Funny. I started that particular morning by checking my email and facebook account. Okay God, you made Your point.

-Ever since Caleb was a newborn, he has slept with his lovey. It is a little blanket with a bear head that is really soft and cuddly. The lovey's name? Lovey.

My son is pretty creative.

The other day he was wandering around the house looking for something. He frantically told me, "I'm looking for Lovey. He's my whole life! He is my family-I'm the dad."

His whole life, huh? Wow. I have heard of kids and their blankets, but never to this extreme. No wonder he likes the Linus character on Charlie Brown.

Tuesday, July 6, 2010

Due Date

This coming weekend brings mixed emotions. July 10th is when we head up to camp to work as counselors (which is always a highlight of my year), but it is also our due date for our precious baby that we lost. While I spend my week getting everything caught up and ready for our departure, I am painfully reminded that I would have been readying myself for something quite different.

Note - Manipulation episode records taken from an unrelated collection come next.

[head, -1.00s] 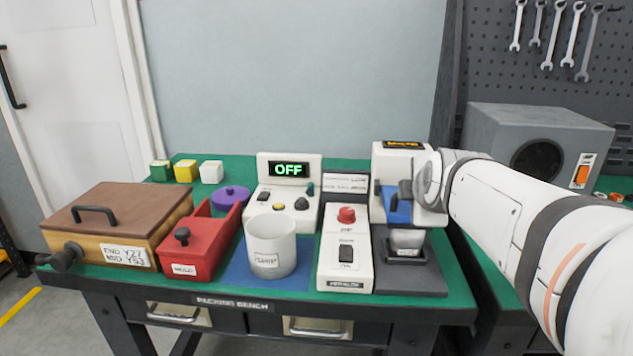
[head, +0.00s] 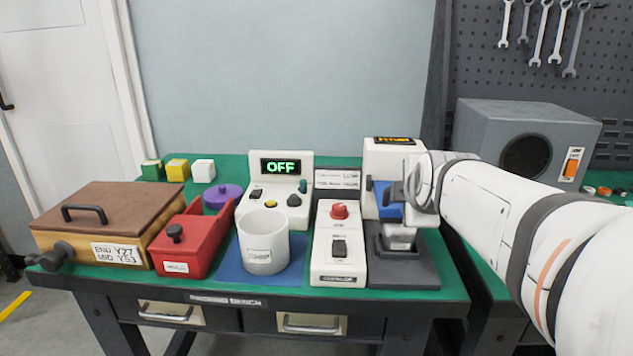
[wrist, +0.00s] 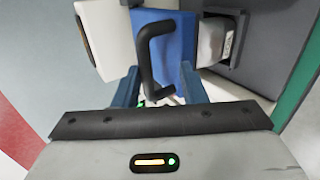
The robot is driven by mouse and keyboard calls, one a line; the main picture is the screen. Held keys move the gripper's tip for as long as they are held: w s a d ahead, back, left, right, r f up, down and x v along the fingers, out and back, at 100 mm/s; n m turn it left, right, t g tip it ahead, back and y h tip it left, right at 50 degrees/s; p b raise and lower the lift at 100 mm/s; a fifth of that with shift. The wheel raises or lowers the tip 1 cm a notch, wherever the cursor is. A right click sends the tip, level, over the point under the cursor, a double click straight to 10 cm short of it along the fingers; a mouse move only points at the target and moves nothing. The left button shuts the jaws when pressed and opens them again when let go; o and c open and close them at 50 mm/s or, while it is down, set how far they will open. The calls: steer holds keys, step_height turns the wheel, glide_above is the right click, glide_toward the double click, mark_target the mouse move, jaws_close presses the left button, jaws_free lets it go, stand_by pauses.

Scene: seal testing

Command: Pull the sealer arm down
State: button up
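The sealer (head: 388,154) is a white machine with an orange display at the back right of the bench. Its sealer arm is blue (head: 390,206) on the front and also shows in the wrist view (wrist: 174,42). A black bar handle (wrist: 146,58) stands out from the blue part. My gripper (wrist: 160,92) is open, with one blue finger on each side of the handle's near end. I cannot tell whether either finger touches it. In the head view my wrist hides part of the sealer and the fingers. A small grey block with a label (head: 398,242) sits below the blue part.
A white switch box with a red knob (head: 339,211) stands just left of the sealer. A white cup (head: 263,250), a red bin (head: 188,250) and a control box reading OFF (head: 280,188) are farther left. A grey box (head: 520,125) stands behind my arm.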

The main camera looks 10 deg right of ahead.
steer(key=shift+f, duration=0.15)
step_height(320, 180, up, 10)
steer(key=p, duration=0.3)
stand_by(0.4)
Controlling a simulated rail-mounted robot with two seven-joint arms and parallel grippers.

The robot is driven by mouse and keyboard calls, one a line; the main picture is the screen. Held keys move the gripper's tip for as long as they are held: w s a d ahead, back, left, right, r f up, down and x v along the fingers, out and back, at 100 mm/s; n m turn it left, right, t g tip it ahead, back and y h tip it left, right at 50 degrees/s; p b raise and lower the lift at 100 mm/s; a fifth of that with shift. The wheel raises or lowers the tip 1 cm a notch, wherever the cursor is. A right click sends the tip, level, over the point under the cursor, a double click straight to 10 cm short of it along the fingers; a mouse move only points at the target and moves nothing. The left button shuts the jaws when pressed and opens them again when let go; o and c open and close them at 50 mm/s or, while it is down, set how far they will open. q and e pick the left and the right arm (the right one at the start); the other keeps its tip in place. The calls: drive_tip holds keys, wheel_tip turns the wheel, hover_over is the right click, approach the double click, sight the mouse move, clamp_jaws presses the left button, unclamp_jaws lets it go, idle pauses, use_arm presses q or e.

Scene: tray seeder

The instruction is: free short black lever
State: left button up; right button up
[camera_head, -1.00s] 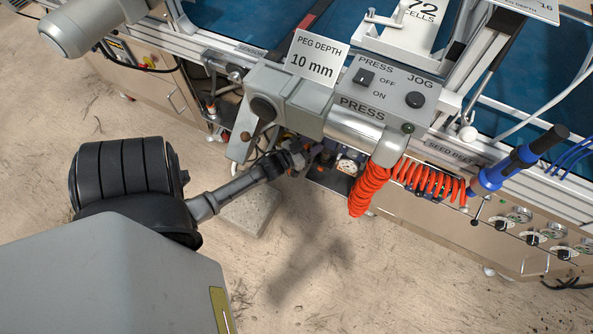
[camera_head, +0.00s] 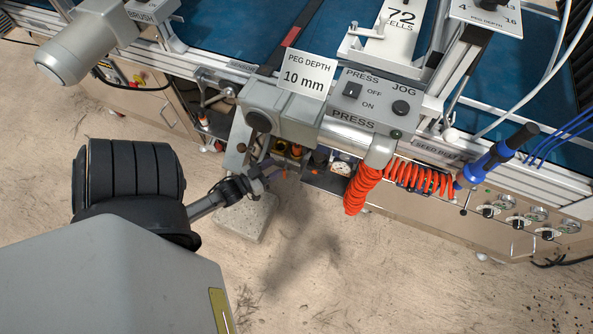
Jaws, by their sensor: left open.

I know our child only existed here for a short time, but I still wonder what he or she would have been like. Would he have entered the world in a painful and adventurous way like Abby did or in a calm and prepared way that Caleb came? Would she have been as competitive as her older sister and brother (and father and mother) or would she have brought a sane balance to the family? Would he have resembled his siblings with the blond hair and blue eyes or have come with some random traits from distant relatives? Would she have been another daddy's little girl or would he have been another precious boy for his parents to love?

Someday we will meet this little one. I have no idea how it will be-will our baby still be a baby, or a child or perhaps a grown-up? No matter, for the comfort I have is right now, our baby is in the presence of Jesus which is where our longing ultimately is. We will be together someday. Our little family will be together with our Savior and all will be as it should be.